Card Fraud Losses Hit $29 Billion Annually This Year

Card fraud losses globally will reach $29 billion this year. This, according to a new report released by Nilson Media who tracks card fraud with issuers globally.

According to a Nilson Press Release, Fraud losses worldwide reached $27.85 billion in 2018 and are projected to rise to $35.67 billion in five years and $40.63 billion in 10 years according to The Nilson Report, the leading global card, and mobile payments trade publication.

Gross fraud losses reached $27.85 billion in 2018, up 16.2% from $23.97 billion in 2017. However, fraud losses per $100 of total sales declined to 6.86¢ from 6.95¢ the prior year.

The US Has A Disproportionate Share of Losses

According to Nilson, The United States accounted for $9.47 billion in fraud losses in 2018. Even though cardholders in the U.S. generated only 21.54% of $40.582 trillion in global card volume in 2018, U.S. companies incurred 33.99% of total card fraud losses worldwide. There was some good news. U.S. fraud losses amounted to 10.83¢ for every $100 in cardholder spending, which was a decline from 11.12¢ per $100 the previous year.

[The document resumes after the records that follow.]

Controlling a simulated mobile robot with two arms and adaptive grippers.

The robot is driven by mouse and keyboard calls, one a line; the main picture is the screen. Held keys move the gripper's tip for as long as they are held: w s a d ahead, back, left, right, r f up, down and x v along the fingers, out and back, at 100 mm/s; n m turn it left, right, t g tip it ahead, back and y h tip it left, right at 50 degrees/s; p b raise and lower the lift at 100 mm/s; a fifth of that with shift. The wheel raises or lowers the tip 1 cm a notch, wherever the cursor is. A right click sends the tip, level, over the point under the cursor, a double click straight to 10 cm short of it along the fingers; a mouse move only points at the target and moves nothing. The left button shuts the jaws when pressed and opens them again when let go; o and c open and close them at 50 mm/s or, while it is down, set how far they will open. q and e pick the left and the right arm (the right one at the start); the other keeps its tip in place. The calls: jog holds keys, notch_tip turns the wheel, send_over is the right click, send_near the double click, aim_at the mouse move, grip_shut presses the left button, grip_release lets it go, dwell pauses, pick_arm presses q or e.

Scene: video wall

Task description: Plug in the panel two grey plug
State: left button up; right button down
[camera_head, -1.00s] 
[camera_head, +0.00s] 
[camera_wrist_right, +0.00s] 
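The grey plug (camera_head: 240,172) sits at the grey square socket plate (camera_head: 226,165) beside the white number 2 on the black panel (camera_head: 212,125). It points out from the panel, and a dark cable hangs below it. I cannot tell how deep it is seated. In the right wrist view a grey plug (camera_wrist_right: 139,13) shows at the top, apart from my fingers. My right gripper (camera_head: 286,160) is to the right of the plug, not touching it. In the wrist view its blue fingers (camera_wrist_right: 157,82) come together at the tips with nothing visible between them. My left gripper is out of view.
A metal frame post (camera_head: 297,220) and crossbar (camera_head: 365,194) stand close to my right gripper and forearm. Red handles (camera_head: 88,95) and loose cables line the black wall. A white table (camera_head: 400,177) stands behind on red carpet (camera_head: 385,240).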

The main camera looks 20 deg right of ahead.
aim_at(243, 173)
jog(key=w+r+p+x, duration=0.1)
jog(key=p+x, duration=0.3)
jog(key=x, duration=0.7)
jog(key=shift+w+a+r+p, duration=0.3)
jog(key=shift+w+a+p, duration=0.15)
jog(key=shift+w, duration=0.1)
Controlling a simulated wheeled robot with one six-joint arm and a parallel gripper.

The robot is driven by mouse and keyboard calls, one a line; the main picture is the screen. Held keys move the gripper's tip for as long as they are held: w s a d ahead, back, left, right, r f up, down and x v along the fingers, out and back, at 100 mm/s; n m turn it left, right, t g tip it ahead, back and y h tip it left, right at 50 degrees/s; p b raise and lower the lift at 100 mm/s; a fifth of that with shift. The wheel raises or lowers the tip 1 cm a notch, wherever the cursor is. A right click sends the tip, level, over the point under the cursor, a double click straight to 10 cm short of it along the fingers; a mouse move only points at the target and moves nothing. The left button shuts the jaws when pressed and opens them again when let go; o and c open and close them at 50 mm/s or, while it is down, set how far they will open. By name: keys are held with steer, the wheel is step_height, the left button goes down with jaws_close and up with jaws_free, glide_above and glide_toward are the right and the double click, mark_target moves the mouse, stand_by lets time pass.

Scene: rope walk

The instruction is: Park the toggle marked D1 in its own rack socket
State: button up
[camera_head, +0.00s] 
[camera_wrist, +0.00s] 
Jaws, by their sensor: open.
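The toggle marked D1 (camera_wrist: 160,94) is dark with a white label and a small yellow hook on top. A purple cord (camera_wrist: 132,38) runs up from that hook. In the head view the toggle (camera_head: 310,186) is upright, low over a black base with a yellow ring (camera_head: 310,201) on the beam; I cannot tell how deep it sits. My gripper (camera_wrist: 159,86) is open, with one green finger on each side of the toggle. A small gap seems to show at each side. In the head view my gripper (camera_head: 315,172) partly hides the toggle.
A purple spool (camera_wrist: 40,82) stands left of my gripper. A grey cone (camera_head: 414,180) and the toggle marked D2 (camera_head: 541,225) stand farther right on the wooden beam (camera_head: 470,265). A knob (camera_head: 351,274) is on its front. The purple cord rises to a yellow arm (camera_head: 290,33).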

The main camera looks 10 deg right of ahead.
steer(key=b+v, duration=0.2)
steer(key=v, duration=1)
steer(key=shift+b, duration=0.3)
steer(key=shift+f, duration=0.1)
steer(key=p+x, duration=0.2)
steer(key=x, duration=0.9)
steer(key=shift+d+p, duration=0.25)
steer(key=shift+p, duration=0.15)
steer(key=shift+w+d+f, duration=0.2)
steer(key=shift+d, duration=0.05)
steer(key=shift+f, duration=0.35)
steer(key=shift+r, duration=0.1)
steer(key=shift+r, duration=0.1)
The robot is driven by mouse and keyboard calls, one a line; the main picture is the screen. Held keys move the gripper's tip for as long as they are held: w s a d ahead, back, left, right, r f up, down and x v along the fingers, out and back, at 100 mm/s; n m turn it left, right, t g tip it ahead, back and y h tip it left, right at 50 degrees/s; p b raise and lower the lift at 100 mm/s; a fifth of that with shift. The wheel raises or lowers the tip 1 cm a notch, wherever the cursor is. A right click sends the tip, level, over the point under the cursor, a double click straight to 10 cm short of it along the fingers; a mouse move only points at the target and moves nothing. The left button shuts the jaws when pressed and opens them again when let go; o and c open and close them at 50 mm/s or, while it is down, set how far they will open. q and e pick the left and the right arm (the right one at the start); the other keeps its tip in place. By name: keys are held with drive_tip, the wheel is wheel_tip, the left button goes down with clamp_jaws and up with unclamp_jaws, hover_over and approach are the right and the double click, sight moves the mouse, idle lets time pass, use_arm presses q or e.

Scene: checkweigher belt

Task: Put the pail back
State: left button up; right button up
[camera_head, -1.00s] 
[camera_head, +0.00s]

The US generates 21% of card volume, but 34% of all the fraud. Fraudsters gravitate towards the US for Card Fraud

Card Fraud Will Rise 33% Over Next Decade

Even with Chip Card technology, Nilson is projecting that Card Fraud losses will continue their upward trend and rise to over 40 billion within the next 10 years.

That is a 33% increase in card fraud over the already very high levels of loss.

I remember when card fraud was a $2.1 Billion a year problem. Does that age me?